Back in the 1980s, Kelton said, they accepted more risk because they just could not keep up with the workload. "Now with TAIS, those processes are automated and seamless."

The real value in TAIS lies with being able to de-conflict airspace in the third dimension, according to Kelton. "We want to be able to know where objects are in space," he said.

Through TAIS, the Army can dynamically retask aircraft, manned and unmanned, and through the vastly improved situational awareness Soldiers have of the airspace and the airspace users, according to Kelton.

"We can get inside the enemy's decision cycles and can maximize the application of combat power in the third dimension of the battlefield through synchronization, de-confliction, and integration while preventing potential mid-air incidents," he said.

Citing a 'troops in contact' example scenario, Kelton explained the benefits of being able to work together with various units and agencies while looking at the same airspace mapping in real time. "The Army Brigade Combat Team will use TAIS to collaborate with a U.S Marine Corps airspace agency, the U.S. Air Force Joint Terminal Attack Controllers, and an Unmanned Aircraft System ground control station simultaneously," he said. "All elements of combat power could be rapidly de-conflicted and integrated into the airspace at speeds and accuracy previously impossible."

While the TAIS was built in 1997, PBL came in 2005. Created by the Defense Department, PBL allows the government to leverage all capabilities from a traditional acquisition program.
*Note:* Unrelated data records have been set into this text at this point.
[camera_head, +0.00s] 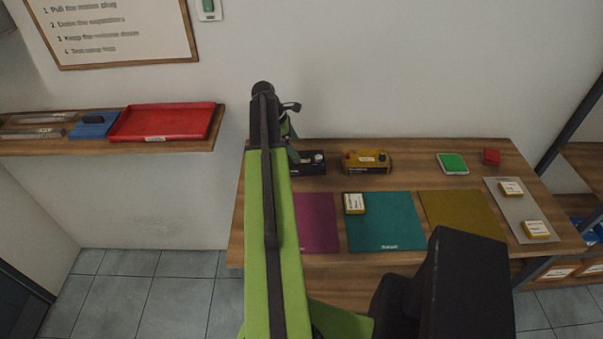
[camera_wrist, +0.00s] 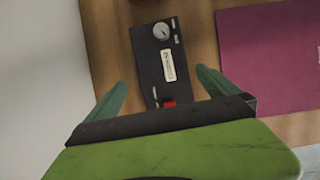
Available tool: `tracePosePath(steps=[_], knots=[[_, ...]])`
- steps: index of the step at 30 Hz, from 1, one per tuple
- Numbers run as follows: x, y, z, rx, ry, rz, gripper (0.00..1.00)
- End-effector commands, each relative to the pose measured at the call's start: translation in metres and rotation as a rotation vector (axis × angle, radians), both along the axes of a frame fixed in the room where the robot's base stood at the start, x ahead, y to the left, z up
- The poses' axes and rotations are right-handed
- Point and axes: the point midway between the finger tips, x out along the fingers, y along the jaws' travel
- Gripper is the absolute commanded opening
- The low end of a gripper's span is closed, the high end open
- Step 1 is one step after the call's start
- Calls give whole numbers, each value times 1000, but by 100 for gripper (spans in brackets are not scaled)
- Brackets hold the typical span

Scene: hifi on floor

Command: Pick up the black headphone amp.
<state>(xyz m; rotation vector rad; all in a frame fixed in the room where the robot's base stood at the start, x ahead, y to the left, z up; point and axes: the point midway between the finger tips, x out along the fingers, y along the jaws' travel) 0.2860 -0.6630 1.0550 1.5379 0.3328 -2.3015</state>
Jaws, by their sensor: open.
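The black headphone amp (camera_head: 309,165) stands on the wooden table near the back wall, partly hidden by my arm in the head view. In the wrist view the amp (camera_wrist: 153,60) lies ahead of my gripper, with a grey knob, a white label and a red part at its near end. My gripper (camera_wrist: 164,87) is open, its two green fingers on either side of the amp's near end in the picture. I cannot tell how far above the amp the fingertips are. In the head view my gripper (camera_head: 289,128) is mostly hidden behind my arm.
A yellow box with knobs (camera_head: 367,162) stands right of the amp. Purple (camera_head: 317,222), teal (camera_head: 385,235) and mustard (camera_head: 460,215) mats lie in front. A grey tray (camera_head: 510,205) bears two small boxes. A wall shelf (camera_head: 213,128) with a red tray (camera_head: 160,122) is left.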

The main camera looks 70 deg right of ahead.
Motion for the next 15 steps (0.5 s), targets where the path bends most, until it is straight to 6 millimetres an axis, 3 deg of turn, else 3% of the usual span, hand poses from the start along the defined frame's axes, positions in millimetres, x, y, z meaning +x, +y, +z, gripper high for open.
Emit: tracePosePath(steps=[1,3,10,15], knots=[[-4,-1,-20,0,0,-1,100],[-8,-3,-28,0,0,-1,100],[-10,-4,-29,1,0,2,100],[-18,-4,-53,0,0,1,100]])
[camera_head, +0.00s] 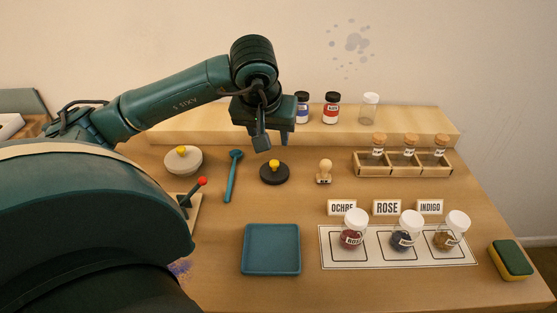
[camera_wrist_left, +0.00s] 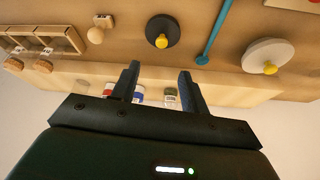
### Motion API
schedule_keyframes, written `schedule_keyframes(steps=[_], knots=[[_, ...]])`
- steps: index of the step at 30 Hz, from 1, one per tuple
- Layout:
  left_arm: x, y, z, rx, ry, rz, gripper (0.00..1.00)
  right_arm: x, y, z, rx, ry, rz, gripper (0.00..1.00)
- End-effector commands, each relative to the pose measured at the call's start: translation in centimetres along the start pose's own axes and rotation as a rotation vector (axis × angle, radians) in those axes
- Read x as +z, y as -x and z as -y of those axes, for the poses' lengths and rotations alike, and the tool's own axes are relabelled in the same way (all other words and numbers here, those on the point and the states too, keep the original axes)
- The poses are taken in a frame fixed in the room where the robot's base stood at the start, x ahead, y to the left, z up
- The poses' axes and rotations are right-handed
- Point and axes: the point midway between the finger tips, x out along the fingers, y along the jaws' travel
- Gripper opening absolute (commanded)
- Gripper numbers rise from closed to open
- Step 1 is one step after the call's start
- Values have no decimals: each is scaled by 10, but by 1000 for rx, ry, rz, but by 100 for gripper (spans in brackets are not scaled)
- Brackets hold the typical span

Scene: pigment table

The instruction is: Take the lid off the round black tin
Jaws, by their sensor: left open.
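The round black tin (camera_head: 274,175) stands on the table left of the middle, its lid on with a yellow knob (camera_head: 274,163) on top. The tin also shows in the left wrist view (camera_wrist_left: 168,27), beyond my fingertips. My left gripper (camera_head: 274,143) is open and empty, above and behind the tin in the head view, apart from it. Its two fingers also show spread in the left wrist view (camera_wrist_left: 158,70). My right gripper is not in view.
A wooden stamp (camera_head: 324,172) stands right. Jars, including a red-labelled jar (camera_head: 331,109), stand on the back shelf. A teal tray (camera_head: 271,270) lies in front.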

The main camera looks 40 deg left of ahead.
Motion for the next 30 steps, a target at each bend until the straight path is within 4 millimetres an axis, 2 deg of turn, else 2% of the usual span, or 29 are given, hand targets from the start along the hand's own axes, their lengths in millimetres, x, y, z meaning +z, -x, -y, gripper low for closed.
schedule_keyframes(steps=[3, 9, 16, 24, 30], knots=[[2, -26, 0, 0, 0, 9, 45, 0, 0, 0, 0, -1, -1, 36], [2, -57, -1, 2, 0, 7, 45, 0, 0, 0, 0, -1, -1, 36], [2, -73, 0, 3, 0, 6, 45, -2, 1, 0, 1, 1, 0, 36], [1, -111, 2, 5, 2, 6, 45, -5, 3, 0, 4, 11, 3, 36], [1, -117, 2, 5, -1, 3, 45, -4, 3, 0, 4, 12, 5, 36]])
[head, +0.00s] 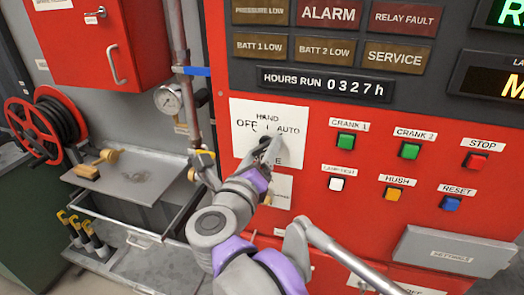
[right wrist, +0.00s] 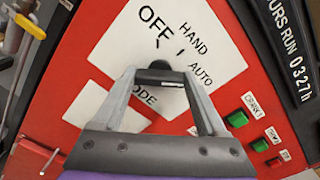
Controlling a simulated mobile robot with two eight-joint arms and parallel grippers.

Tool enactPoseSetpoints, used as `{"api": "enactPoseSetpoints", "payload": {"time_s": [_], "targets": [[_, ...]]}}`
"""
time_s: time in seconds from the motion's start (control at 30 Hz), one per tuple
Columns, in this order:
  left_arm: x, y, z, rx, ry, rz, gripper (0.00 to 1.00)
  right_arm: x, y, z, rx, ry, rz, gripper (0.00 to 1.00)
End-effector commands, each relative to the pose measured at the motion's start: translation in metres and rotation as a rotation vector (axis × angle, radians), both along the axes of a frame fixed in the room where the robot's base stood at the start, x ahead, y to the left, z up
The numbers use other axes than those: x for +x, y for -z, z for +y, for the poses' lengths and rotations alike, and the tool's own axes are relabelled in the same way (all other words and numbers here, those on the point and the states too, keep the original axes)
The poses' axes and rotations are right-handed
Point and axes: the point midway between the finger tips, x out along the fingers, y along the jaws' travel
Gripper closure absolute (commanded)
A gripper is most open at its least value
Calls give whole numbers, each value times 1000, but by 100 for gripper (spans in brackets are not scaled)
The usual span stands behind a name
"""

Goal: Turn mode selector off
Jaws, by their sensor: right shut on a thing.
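The mode selector is a black knob (right wrist: 159,73) on a white plate (head: 248,115) marked OFF, HAND and AUTO, on the red panel. My right gripper (head: 267,148) reaches up to it from below. In the right wrist view its two fingers (right wrist: 160,78) close in on the knob from both sides and are shut on it. The OFF word lies to the left, HAND at the top and AUTO to the right. The fingers partly cover the knob and the MODE word, so I cannot tell exactly where the knob points. My left gripper is not in view.
Right of the plate are several push buttons, such as the green CRANK 1 button (head: 345,140) and the red STOP button (head: 475,160). A pipe with a gauge (head: 168,99) and a red hose reel (head: 45,128) stand left.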

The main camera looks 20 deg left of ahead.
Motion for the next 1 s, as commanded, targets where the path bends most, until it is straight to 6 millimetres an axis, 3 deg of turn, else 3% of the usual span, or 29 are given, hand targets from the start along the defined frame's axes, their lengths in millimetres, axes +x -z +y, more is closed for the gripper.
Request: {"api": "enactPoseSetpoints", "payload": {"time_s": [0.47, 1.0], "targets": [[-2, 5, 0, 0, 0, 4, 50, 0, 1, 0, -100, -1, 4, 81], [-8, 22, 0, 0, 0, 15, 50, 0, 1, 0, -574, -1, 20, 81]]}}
It streamlines the process of a traditional RFP, using an existing contractor for efficacy and cost savings, according to Jim McKendree, chief logistician for General Dynamics.

"The efficacy of PBL is amazing compared to traditional systems," McKendree said. "We are held accountable but allowed to do what we need to do to get the job done, which makes it more enjoyable."

Patricia Coppinger, logistics manager for TAIS, said PBL has been one of the best examples of a true partnership between government and industry.

"Government can access real-time information from the Team 24/7," she said.

Additionally, TAIS has been used in disaster assistance and contingency missions such as Joint Task Force Katrina. Said Kelton, "We have also demonstrated how TAIS, along with tactical air traffic control radars and tactical tower systems could rapidly restore operations at fixed base air traffic facilities if those facilities become inoperable due to attack or natural disaster. We demonstrated TAIS capabilities to support a Homeland Security mission back in 2001 at the Huntsville Airport."

"We never anticipated that we would support natural disasters," McKendree said. After learning lessons from Katrina, states and communities began coordinating response conditions with the government. "When FAA has no other resources to deploy to support natural disasters, they call upon DoD and use their resources to establish control," McKendree said.

As one of the Army Battle Command System Programs of Record, TAIS is evolving under the guidance and direction of the Army's Battle Command Migration Plan and Unified Battle Command. The first step in this evolutionary process has been to convert from expensive Unix-based hardware to Windows platforms. The TAIS for Windows product is called TAIS 10.0.

"The move to Windows will reduce total ownership costs for computer hardware by 74 percent and reduce software license costs by 95 percent," Kelton said.

TAIS 10.0 has incorporated technology originally developed by the Defense Advanced Research Projects Agency for the Command Post of the Future program, and has integrated the National Geospatial-Intelligence Agency's Commercial/Joint Mapping Tool Kit as a powerful underlying Geographic Information System layer.

The new TAIS software also incorporates a Microsoft .NET framework developed by General Dynamics which provides the foundation for continual evolution to a full service oriented architecture.

This award is an acknowledgement of the professionalism and selfless service of the entire TAIS government-industry partnership, Kelton said. "But what is more important is that the true beneficiary of these efforts is the Soldier in the field."